• **Problem description**:
Your task is to give the data again, exactly, with every line intact.

• **Data segment**:
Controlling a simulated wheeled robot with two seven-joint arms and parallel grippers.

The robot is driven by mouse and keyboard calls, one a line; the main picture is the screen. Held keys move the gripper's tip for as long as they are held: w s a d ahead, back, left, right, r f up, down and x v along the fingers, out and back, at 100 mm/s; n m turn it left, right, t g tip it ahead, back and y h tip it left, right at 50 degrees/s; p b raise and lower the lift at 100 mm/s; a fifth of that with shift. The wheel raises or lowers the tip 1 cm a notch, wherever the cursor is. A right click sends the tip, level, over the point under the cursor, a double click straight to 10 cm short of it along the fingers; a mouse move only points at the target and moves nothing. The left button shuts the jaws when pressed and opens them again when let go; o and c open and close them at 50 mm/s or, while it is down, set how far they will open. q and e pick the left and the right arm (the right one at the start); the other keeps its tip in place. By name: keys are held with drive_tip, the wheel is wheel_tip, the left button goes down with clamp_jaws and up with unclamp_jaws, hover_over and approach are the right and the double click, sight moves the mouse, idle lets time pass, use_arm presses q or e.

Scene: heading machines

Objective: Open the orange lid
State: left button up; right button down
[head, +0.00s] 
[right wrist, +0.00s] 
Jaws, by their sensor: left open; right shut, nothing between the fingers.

• **Written answer**:
Controlling a simulated wheeled robot with two seven-joint arms and parallel grippers.

The robot is driven by mouse and keyboard calls, one a line; the main picture is the screen. Held keys move the gripper's tip for as long as they are held: w s a d ahead, back, left, right, r f up, down and x v along the fingers, out and back, at 100 mm/s; n m turn it left, right, t g tip it ahead, back and y h tip it left, right at 50 degrees/s; p b raise and lower the lift at 100 mm/s; a fifth of that with shift. The wheel raises or lowers the tip 1 cm a notch, wherever the cursor is. A right click sends the tip, level, over the point under the cursor, a double click straight to 10 cm short of it along the fingers; a mouse move only points at the target and moves nothing. The left button shuts the jaws when pressed and opens them again when let go; o and c open and close them at 50 mm/s or, while it is down, set how far they will open. q and e pick the left and the right arm (the right one at the start); the other keeps its tip in place. By name: keys are held with drive_tip, the wheel is wheel_tip, the left button goes down with clamp_jaws and up with unclamp_jaws, hover_over and approach are the right and the double click, sight moves the mouse, idle lets time pass, use_arm presses q or e.

Scene: heading machines

Objective: Open the orange lid
State: left button up; right button down
[head, +0.00s] 
[right wrist, +0.00s] 
Jaws, by their sensor: left open; right shut, nothing between the fingers.

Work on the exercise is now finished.